The selling pressure is mounting as the Bitcoin price drops below the critical $110,000 level. Currently trading around $105,837, Bitcoin is now down 14% from its recent all-time high. The decline is being fueled by a second straight day of major outflows from spot Bitcoin ETFs, shaking investor confidence.
ETF Outflows Drive the Sell-Off
The data tells a clear story. On October 16, U.S. spot Bitcoin ETFs saw a massive $536 million walk out the door. This marks the second consecutive day of significant outflows, suggesting institutions are taking profits after the big rally. ARK Invest’s ARKB fund led the withdrawals with $275 million, followed by Fidelity’s FBTC with $132 million.

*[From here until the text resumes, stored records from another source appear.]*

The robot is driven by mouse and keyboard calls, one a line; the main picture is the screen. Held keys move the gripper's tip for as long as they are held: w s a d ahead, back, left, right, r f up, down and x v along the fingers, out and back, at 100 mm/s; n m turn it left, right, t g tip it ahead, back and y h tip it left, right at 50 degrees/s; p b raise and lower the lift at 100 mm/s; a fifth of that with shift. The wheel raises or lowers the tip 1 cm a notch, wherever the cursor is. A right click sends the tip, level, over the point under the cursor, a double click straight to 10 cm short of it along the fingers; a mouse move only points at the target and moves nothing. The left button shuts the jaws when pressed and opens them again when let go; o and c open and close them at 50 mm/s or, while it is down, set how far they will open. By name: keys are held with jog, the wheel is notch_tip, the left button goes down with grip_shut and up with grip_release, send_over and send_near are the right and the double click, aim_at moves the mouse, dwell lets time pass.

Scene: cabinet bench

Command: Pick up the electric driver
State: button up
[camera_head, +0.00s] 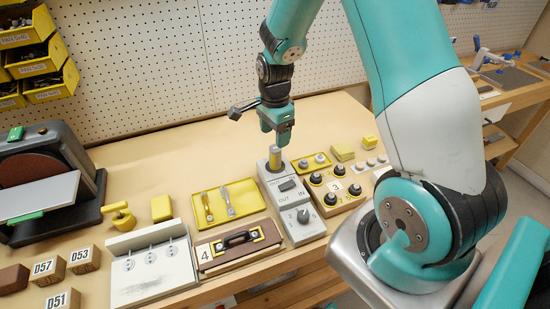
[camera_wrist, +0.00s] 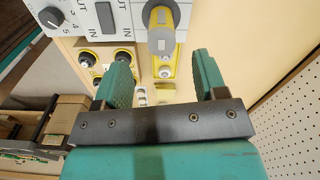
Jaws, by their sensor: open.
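The electric driver appears to be the upright yellow cylinder with a grey top (camera_head: 275,157), standing in the far end of a grey control box (camera_head: 302,224). In the wrist view its grey and yellow body (camera_wrist: 162,40) shows at the top, beyond the fingertips and roughly in line with the gap between them. My gripper (camera_head: 277,139) points down just above and behind it in the head view. In the wrist view my gripper (camera_wrist: 162,78) has its two green fingers wide apart with nothing held. The driver's lower end is hidden in the box.
A yellow tray with two tools (camera_head: 250,190) lies left of the box. A knob panel (camera_head: 355,198) and a small yellow tray (camera_head: 326,166) stand close on the right. A perforated wall (camera_head: 140,60) rises behind. A sander (camera_head: 40,180) stands far left.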

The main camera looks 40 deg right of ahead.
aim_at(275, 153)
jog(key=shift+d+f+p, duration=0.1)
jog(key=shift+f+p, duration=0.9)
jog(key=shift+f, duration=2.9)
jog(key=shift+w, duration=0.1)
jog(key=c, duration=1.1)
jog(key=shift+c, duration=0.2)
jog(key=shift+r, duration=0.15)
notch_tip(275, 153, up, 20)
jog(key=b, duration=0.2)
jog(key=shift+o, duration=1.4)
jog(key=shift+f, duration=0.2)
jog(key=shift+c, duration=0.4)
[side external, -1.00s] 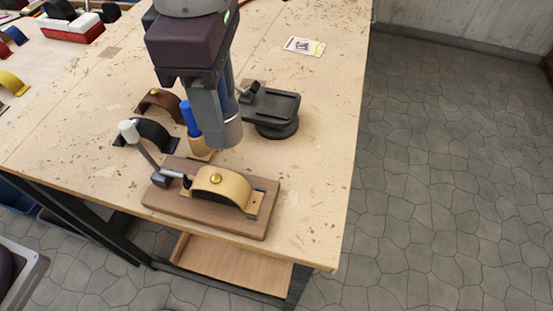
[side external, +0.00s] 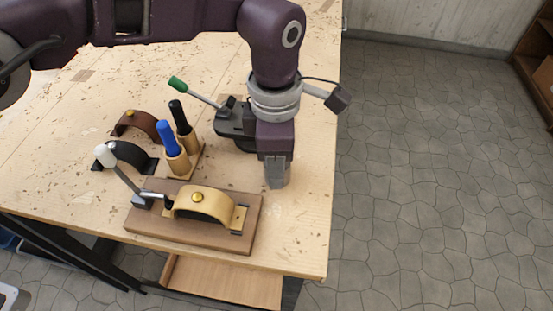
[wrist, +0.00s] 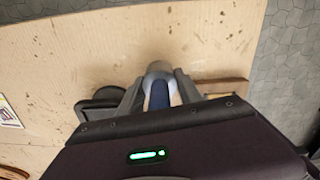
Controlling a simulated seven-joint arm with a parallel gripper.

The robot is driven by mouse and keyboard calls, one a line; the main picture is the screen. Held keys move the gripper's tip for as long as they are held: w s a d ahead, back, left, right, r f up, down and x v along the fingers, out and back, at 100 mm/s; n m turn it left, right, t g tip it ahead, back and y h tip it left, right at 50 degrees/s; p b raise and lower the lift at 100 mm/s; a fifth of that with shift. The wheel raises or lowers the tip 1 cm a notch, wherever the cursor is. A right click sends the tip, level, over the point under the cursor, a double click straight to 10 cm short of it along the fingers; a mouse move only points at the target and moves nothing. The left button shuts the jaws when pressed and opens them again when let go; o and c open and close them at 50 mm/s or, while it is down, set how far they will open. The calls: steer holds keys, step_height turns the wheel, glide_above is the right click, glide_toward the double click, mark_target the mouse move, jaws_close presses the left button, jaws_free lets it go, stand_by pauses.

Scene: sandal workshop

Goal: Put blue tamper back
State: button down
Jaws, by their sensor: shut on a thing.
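My gripper (side external: 276,172) is shut on the blue tamper (wrist: 159,93). In the wrist view the tamper's blue handle lies between the fingers, with its pale grey round head (wrist: 159,68) beyond the fingertips. In the side view my gripper points down over the right part of the table, right of the sandal board and in front of the black clamp stand. There the fingers hide most of the tamper. I cannot tell whether its head touches the tabletop.
A brown board (side external: 140,227) with a tan strap (side external: 205,204) and white-knobbed clamp (side external: 105,155) is at the front. Blue (side external: 168,137) and black (side external: 179,114) handled tools stand in wooden holders. The clamp stand (side external: 232,121) has a green-tipped lever (side external: 177,83). The table's right edge is close.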

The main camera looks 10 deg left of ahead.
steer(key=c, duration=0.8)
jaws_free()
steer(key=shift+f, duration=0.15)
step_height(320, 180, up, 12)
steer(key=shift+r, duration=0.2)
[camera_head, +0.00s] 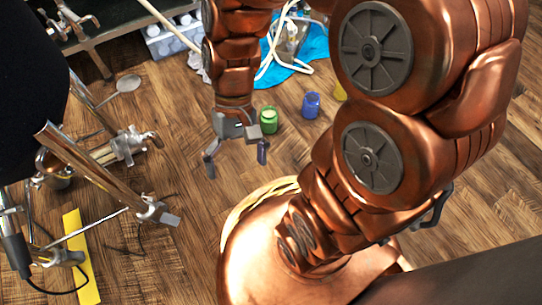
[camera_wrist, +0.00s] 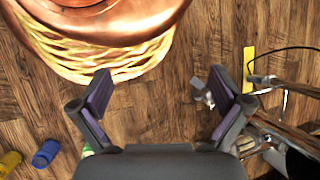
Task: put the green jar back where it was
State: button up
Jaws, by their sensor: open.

This institutional selling is creating a major headwind. When these funds have to sell Bitcoin to meet redemptions, it adds direct selling pressure to the market. This comes at a time when trader sentiment was already fragile due to global economic concerns.
Technical Picture Shows Bitcoin price drops
The technical outlook for Bitcoin has turned cautious. The Bitcoin price drops have pushed it against the lower Bollinger Band, which often signals rising volatility and potential for bigger moves. All major moving averages are now flashing sell signals, indicating a bearish near-term trend.

However, it’s not all doom and gloom. The current $104,000-$108,000 zone has become a crucial support area. If Bitcoin can hold here, a bounce back toward $113,000 is possible. But if this support breaks, a further decline toward $102,000—or even $100,000, as some analysts warn—could be next.
My Thoughts
This is a healthy, though painful, correction after a huge run-up. ETF flows were the rocket fuel for the rally, so it’s natural that outflows would cause a pullback. The key is whether long-term holders see these prices as a buying opportunity. If the $104K support holds, we could quickly regain momentum. If not, we may be in for a deeper cleanse before the next leg up.